╭─ Provided data
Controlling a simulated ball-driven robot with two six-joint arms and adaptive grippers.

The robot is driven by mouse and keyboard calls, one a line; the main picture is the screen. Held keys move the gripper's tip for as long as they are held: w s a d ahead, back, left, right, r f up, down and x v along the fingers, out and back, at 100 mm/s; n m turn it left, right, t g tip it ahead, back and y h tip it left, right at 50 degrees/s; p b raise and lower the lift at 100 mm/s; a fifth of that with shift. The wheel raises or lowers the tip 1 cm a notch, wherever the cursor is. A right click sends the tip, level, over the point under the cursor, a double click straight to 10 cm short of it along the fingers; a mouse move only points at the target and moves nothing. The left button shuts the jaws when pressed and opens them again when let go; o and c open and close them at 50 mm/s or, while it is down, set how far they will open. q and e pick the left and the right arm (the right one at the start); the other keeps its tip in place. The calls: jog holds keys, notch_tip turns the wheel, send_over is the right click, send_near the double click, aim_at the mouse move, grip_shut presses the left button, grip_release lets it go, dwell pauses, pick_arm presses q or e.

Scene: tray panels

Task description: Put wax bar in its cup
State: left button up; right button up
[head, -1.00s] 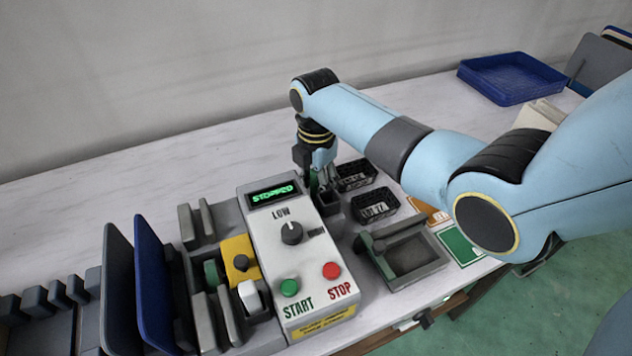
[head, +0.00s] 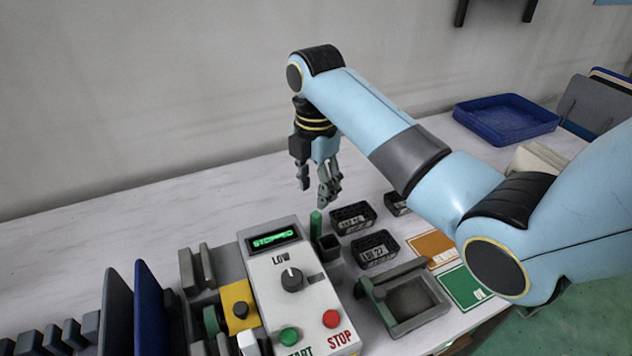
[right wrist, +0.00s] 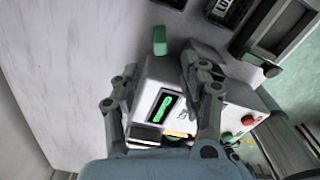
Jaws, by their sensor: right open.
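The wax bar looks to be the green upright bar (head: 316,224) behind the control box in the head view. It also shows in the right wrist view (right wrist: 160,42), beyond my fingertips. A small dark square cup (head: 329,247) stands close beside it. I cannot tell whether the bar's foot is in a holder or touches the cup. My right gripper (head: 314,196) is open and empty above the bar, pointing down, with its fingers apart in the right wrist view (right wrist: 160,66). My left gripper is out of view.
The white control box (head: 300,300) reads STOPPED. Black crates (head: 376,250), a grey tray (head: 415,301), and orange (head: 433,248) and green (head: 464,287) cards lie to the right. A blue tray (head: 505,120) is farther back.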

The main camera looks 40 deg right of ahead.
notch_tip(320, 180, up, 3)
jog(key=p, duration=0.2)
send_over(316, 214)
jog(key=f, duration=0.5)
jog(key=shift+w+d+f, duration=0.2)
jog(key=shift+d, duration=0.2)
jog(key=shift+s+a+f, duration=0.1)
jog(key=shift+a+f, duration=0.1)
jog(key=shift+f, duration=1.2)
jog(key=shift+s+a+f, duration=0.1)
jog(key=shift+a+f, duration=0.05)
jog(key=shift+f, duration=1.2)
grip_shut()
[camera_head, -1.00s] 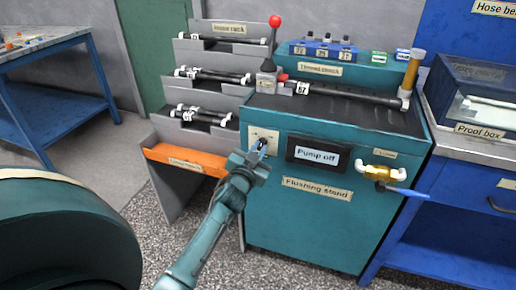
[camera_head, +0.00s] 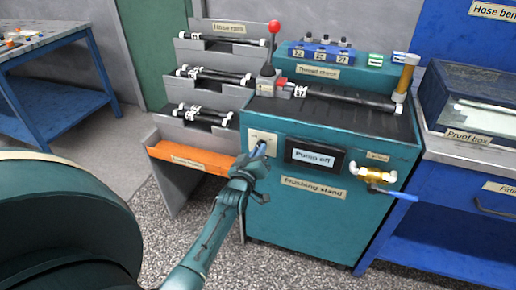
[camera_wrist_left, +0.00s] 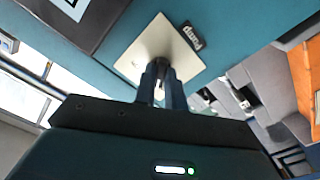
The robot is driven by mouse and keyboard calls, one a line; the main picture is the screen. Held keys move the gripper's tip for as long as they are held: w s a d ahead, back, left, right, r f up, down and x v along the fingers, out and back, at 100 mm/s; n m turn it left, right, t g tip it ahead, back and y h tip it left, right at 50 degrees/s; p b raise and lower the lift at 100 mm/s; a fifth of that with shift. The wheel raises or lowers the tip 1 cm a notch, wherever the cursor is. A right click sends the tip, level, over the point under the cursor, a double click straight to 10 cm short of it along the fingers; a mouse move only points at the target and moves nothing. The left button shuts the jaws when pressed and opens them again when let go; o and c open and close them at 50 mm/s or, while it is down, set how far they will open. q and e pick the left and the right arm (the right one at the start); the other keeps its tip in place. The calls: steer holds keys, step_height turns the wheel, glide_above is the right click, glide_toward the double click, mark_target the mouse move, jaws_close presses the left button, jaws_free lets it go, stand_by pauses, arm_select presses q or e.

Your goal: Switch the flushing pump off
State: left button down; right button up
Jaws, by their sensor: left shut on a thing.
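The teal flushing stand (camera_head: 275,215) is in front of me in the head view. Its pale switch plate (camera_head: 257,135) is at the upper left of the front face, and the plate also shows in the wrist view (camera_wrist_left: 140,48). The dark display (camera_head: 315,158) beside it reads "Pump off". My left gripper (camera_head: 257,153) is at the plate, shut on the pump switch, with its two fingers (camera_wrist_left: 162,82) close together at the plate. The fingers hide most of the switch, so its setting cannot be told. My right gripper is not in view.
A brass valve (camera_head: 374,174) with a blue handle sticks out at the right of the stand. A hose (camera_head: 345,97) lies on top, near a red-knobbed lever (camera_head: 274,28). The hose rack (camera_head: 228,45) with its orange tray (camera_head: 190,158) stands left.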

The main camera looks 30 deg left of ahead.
╰─
**What is expected:** Find each line holding the word "State" and copy it.

**Written response:**
State: left button up; right button up
State: left button down; right button up

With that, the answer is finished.